EXERCISE OBJECTIVE »
Below are some records. Reproduce them exactly from their first line through the line with "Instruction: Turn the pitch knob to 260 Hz", inclusive.

MATERIAL PROVIDED »
START

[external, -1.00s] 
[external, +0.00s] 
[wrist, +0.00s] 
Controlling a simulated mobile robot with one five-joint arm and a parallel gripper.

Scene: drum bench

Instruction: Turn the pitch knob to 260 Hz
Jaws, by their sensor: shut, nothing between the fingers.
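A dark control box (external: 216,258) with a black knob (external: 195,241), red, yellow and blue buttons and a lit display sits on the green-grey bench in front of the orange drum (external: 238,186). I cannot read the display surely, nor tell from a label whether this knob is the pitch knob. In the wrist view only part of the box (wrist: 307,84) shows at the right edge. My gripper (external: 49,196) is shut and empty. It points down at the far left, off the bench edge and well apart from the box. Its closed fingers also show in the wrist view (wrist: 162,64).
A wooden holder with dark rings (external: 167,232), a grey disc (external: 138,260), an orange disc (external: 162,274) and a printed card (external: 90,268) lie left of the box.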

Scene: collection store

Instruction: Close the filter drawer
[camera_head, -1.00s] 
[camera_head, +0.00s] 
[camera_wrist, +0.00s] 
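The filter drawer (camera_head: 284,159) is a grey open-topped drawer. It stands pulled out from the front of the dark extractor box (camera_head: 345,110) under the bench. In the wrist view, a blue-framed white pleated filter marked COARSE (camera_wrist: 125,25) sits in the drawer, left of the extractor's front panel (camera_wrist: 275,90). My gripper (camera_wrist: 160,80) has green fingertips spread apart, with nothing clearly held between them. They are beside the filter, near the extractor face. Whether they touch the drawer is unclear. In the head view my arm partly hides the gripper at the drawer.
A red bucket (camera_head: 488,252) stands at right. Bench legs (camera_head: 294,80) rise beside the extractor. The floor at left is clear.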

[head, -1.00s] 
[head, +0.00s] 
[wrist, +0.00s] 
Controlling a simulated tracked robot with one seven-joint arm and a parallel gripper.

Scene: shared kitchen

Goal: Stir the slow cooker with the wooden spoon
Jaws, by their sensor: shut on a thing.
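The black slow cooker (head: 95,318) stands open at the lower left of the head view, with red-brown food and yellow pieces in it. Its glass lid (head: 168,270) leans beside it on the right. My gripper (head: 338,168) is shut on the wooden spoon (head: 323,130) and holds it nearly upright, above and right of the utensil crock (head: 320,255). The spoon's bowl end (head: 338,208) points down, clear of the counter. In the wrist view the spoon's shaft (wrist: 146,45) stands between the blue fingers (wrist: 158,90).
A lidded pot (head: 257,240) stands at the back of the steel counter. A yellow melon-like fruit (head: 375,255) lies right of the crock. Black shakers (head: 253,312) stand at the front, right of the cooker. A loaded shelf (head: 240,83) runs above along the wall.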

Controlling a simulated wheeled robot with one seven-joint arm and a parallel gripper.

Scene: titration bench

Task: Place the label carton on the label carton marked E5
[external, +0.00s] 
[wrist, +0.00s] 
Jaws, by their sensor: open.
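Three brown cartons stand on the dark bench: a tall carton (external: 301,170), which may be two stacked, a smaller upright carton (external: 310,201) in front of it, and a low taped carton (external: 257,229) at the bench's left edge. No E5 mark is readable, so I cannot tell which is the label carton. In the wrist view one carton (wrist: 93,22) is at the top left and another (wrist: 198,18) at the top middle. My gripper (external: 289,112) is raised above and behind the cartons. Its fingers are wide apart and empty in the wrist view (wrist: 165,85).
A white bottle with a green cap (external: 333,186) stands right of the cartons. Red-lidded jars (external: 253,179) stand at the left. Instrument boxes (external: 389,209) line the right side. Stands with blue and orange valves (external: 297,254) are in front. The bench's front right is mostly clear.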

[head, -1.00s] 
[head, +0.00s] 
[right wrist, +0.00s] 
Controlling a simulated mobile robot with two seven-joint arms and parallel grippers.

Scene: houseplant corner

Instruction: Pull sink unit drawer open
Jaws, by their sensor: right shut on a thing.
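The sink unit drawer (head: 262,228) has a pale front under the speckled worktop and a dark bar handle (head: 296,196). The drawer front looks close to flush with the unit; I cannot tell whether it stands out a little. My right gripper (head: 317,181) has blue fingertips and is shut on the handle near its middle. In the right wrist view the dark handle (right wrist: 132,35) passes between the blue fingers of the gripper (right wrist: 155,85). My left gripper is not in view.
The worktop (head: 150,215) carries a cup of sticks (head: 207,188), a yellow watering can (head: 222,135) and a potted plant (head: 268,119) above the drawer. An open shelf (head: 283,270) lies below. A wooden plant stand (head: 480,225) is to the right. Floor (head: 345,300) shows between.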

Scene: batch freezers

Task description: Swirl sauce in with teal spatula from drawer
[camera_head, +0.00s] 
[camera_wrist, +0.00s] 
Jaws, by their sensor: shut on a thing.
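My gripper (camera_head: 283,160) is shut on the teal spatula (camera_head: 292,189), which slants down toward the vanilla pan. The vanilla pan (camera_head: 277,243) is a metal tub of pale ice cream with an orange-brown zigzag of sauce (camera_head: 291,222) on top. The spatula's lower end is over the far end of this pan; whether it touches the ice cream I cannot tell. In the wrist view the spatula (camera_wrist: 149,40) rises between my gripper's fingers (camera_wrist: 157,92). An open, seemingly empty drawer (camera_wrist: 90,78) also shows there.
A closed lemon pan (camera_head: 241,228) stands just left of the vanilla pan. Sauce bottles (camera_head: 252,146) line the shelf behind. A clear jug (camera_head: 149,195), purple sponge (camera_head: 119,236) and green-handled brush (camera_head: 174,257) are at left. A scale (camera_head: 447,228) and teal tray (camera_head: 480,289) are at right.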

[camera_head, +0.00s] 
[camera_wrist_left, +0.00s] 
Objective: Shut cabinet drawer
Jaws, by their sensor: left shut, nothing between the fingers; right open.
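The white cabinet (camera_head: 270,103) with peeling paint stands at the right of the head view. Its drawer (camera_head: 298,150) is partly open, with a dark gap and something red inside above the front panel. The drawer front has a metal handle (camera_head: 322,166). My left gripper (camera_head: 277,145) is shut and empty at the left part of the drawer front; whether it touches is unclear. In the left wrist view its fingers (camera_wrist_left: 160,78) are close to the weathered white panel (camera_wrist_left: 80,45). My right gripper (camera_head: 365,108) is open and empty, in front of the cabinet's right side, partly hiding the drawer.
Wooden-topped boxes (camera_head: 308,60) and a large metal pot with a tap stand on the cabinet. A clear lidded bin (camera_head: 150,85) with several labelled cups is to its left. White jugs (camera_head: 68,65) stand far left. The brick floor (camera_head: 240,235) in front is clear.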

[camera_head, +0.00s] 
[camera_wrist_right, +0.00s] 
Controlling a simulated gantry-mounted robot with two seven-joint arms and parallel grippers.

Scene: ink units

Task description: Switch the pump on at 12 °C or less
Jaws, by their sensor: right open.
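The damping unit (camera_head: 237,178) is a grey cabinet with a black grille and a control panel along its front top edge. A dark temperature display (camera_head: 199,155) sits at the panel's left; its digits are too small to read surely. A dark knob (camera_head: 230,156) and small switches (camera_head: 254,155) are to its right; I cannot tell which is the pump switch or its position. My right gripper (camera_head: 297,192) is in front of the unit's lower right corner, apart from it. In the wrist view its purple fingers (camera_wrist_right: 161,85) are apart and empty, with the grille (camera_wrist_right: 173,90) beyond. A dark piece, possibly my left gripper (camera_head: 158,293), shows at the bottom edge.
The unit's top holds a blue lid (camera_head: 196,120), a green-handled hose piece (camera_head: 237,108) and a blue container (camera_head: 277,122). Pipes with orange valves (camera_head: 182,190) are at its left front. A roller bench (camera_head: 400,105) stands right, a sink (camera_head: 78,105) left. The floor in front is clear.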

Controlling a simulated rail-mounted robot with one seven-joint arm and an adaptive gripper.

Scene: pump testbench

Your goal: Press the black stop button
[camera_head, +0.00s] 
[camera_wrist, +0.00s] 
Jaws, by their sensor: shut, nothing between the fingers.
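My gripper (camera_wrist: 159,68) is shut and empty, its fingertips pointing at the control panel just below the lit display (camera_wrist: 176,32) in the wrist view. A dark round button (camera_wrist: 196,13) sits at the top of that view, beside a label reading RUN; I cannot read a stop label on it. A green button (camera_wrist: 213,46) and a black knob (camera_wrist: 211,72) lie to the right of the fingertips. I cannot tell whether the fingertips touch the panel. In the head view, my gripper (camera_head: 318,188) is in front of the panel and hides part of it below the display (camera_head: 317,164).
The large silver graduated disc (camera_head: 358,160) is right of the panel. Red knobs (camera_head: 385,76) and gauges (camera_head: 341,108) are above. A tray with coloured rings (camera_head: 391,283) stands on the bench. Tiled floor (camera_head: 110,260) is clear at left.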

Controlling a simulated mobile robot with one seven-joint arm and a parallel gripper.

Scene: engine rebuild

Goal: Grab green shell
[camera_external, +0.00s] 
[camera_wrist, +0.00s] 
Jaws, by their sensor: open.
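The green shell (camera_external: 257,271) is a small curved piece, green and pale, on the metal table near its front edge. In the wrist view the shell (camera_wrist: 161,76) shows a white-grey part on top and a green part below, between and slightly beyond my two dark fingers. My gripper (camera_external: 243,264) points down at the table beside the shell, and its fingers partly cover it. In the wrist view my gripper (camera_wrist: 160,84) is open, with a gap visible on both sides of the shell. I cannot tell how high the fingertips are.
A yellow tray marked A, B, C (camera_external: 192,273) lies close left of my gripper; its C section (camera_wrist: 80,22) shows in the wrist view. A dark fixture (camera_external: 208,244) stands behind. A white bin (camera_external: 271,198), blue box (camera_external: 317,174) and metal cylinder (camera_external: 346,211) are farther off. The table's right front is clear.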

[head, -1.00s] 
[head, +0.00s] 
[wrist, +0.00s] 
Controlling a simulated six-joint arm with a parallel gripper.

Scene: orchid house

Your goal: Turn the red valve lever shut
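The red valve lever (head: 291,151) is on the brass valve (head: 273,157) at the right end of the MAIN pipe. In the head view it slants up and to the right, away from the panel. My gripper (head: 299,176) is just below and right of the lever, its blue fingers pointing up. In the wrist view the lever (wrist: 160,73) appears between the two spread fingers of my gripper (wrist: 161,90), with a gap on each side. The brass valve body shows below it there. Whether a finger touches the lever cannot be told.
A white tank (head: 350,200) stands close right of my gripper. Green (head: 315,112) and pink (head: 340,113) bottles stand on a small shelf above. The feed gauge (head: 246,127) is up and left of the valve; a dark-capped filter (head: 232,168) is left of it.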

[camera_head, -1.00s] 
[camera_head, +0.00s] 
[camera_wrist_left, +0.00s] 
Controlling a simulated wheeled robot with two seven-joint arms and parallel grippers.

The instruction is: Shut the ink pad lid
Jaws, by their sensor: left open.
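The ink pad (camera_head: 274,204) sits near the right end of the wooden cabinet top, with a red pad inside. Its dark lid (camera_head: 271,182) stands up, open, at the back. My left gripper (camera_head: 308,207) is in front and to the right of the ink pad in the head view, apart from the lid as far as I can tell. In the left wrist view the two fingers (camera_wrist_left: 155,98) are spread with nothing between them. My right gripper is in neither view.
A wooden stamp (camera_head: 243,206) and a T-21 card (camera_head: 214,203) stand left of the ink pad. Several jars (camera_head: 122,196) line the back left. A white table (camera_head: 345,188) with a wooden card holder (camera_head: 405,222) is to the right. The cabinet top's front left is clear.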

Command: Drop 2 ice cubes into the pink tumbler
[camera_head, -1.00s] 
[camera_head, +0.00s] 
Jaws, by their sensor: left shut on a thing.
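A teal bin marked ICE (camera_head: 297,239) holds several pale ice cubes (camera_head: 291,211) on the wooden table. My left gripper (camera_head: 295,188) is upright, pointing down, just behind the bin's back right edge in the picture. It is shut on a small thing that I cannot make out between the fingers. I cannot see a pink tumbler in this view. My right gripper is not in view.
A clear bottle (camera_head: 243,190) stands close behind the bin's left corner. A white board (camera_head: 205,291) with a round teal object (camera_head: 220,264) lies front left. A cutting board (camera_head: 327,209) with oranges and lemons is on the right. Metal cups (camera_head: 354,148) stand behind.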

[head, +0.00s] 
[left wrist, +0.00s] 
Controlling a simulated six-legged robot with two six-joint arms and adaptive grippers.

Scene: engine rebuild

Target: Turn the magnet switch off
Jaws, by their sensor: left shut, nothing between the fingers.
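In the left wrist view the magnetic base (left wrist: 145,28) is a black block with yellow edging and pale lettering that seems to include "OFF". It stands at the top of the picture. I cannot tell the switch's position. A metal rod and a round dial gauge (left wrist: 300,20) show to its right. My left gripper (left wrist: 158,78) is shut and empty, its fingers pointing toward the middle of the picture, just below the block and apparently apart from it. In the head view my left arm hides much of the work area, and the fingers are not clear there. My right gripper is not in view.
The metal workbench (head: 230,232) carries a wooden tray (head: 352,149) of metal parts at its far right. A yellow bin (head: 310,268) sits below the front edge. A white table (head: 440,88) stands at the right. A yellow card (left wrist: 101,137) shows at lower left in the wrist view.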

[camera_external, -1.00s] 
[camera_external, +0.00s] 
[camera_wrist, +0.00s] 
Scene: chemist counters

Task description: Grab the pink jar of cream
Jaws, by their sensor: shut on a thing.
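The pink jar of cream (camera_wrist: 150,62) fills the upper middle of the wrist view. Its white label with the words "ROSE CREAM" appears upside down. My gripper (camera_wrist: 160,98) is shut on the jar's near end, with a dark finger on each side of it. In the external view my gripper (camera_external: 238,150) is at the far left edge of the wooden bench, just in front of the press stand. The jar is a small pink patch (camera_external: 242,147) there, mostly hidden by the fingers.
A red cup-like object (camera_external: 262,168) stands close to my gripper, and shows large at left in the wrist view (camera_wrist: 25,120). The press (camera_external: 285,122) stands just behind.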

END

OUTPUT FOR THIS EXERCISE »
[external, -1.00s] 
[external, +0.00s] 
[wrist, +0.00s] 
Controlling a simulated mobile robot with one five-joint arm and a parallel gripper.

Scene: drum bench

Instruction: Turn the pitch knob to 260 Hz

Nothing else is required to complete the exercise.